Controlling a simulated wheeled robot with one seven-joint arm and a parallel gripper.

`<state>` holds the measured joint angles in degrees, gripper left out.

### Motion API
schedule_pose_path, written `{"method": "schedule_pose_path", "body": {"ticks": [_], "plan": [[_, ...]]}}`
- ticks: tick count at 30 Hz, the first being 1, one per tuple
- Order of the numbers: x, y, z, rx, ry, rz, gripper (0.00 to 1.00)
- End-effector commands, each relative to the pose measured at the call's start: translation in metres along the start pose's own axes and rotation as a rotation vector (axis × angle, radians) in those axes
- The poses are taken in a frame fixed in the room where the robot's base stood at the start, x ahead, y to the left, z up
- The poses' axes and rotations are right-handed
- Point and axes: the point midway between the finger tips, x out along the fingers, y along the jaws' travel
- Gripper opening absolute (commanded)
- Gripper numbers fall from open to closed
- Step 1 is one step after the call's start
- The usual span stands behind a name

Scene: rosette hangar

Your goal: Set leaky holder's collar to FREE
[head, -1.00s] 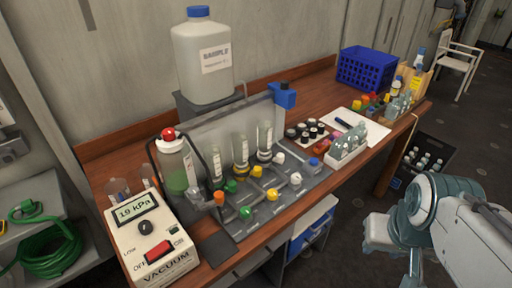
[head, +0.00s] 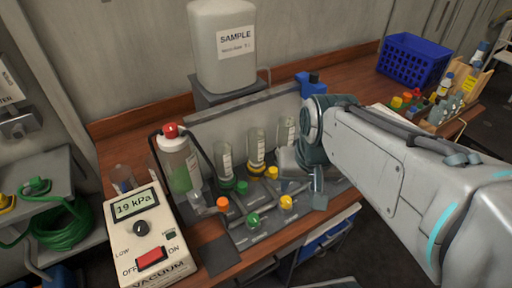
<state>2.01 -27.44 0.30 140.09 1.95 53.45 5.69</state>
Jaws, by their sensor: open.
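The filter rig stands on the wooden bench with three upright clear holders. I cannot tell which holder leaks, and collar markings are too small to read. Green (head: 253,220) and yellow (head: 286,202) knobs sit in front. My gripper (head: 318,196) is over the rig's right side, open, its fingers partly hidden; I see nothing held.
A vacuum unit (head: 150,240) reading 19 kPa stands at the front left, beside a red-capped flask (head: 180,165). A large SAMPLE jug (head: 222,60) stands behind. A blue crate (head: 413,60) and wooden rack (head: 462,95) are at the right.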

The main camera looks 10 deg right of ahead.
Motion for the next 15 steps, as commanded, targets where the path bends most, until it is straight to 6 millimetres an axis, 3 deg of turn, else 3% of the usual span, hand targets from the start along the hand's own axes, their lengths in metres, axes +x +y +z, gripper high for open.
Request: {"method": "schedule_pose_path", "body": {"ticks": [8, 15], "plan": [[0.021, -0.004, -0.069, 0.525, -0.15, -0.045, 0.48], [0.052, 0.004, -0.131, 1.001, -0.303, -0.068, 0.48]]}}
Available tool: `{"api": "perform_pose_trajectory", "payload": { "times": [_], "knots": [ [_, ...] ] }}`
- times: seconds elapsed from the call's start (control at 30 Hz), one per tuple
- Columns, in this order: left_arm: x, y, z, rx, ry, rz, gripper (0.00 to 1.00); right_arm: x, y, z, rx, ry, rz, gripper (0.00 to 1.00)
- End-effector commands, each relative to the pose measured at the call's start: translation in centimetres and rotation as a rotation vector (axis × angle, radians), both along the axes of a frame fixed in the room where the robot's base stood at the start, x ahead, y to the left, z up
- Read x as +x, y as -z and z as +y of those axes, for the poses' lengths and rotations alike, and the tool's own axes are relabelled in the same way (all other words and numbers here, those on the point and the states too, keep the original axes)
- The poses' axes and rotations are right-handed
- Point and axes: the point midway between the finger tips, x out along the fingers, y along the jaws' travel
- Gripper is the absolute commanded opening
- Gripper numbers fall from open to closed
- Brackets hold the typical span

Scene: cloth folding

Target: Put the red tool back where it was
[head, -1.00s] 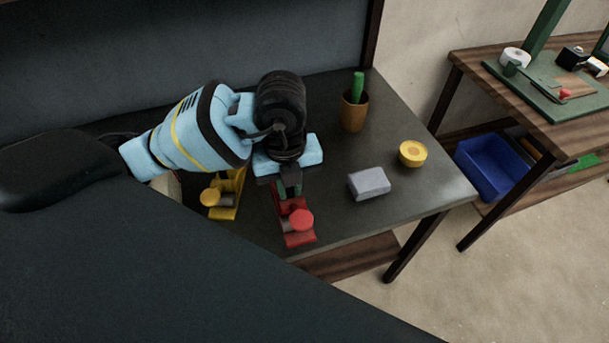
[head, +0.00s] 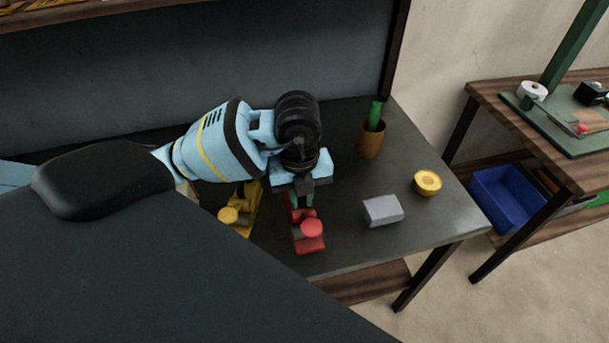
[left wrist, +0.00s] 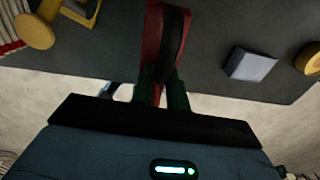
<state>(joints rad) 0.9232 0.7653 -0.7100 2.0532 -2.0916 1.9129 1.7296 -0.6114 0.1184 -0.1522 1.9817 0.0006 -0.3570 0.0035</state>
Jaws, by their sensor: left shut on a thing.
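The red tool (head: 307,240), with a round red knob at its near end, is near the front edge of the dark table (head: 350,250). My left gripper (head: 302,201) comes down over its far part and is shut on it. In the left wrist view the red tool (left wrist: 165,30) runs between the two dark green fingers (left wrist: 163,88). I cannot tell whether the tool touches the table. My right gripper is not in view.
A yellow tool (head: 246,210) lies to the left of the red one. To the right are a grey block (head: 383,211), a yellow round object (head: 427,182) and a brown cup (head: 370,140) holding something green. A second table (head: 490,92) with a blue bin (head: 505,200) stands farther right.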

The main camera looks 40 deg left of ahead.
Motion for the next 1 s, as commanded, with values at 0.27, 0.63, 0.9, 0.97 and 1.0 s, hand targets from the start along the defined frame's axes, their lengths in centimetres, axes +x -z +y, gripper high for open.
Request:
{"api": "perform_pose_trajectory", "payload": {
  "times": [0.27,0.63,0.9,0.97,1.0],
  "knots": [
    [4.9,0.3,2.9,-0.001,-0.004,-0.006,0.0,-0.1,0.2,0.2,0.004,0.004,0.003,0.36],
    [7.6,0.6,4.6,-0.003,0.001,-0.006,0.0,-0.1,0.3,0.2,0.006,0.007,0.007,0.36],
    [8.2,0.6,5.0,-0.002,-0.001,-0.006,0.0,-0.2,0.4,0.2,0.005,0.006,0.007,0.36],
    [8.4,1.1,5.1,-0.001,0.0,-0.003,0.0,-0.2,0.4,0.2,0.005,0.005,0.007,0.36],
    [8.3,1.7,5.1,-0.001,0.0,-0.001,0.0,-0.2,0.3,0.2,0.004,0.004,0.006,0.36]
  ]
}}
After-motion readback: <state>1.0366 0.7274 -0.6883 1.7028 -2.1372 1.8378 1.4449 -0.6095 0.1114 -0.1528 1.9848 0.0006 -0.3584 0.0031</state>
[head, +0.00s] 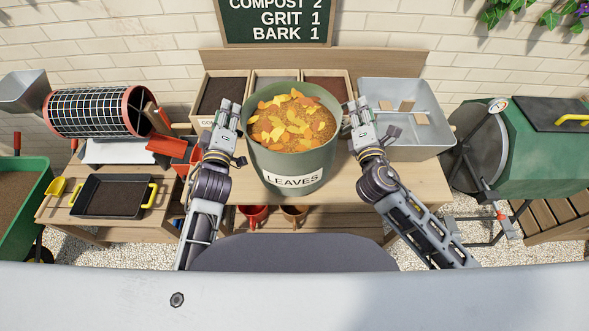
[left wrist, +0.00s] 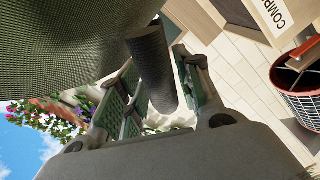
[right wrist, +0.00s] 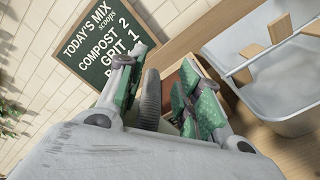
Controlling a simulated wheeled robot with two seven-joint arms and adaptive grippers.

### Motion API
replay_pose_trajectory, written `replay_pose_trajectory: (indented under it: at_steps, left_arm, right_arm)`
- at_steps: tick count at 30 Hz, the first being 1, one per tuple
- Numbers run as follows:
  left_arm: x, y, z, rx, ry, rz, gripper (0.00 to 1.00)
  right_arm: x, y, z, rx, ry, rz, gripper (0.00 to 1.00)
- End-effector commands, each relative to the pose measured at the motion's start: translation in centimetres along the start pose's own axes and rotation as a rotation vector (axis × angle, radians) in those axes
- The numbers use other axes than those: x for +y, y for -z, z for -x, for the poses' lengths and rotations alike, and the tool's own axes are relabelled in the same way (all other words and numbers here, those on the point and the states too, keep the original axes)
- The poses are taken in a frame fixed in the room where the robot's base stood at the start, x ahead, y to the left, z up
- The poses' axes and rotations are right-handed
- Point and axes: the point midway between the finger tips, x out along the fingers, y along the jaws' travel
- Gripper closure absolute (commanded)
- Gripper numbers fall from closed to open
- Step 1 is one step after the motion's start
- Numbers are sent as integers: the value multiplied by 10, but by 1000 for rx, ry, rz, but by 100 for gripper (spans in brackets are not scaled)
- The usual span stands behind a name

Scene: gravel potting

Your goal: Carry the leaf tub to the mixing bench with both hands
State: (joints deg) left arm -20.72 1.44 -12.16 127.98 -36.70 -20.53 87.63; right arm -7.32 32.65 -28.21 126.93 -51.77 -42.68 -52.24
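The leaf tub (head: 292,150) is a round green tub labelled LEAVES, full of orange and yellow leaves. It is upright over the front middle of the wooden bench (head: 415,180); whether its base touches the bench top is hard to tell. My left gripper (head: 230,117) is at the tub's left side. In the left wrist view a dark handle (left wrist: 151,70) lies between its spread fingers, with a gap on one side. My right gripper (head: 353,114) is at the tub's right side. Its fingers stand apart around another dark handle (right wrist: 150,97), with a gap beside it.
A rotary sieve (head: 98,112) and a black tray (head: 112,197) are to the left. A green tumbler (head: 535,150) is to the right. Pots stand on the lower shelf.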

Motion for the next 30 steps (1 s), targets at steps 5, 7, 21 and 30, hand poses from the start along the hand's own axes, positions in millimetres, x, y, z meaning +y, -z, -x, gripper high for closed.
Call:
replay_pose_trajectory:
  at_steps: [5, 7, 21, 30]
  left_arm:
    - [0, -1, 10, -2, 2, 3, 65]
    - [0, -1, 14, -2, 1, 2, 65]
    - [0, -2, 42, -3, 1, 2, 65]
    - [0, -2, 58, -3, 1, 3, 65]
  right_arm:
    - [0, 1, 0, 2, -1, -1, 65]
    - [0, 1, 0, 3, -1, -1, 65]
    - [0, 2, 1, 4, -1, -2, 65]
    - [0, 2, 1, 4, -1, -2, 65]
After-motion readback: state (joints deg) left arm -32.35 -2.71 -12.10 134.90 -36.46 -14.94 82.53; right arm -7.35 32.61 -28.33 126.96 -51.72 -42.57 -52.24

---

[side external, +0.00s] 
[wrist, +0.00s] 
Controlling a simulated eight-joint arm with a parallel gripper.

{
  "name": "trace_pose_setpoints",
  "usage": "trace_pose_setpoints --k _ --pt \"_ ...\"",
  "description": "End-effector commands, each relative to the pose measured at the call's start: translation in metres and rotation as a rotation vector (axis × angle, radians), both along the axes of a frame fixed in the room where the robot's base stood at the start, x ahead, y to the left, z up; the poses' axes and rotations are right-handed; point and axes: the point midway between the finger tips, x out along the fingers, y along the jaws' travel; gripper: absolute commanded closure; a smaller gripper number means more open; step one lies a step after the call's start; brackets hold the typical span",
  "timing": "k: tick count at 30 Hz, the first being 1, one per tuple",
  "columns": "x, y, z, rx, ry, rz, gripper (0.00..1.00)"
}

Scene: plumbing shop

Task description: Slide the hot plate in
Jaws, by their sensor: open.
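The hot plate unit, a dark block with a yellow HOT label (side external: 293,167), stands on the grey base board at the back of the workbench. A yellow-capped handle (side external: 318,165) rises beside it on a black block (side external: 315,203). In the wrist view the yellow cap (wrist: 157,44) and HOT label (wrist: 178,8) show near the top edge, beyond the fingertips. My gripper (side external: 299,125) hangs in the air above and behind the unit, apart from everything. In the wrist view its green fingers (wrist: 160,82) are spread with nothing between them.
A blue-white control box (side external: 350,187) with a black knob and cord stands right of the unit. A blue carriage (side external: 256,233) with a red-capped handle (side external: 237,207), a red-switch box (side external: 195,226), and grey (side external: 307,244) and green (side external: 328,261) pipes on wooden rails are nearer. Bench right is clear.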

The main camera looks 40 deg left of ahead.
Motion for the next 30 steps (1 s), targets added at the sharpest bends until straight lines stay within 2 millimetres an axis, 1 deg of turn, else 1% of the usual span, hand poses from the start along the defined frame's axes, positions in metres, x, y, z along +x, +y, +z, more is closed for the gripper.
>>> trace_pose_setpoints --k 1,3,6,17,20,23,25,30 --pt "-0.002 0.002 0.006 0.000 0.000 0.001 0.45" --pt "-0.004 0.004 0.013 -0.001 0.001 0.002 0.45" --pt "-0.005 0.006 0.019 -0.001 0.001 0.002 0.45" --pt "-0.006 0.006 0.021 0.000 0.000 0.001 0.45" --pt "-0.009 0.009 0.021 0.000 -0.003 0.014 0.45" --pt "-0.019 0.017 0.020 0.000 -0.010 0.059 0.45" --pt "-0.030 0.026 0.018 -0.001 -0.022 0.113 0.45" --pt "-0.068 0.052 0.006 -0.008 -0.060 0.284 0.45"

> **PROBLEM TO SOLVE**
Scan the data for the word "until" and copy every line where it shows up.

> **EXPECTED OUTPUT**
Motion for the next 15 steps, as commanded, targets where the path bends most, until it is straight to 6 millimetres an axis, 3 deg of turn, else 3% of the usual span, hand targets from the start along the hand's own axes, their lengths in metres, axes +x +y +z, gripper high for open.
Motion for the next 30 steps (1 s), targets added at the sharpest bends until straight lines stay within 2 millimetres an axis, 1 deg of turn, else 1% of the usual span, hand poses from the start along the defined frame's axes, positions in metres, x, y, z along +x, +y, +z, more is closed for the gripper.

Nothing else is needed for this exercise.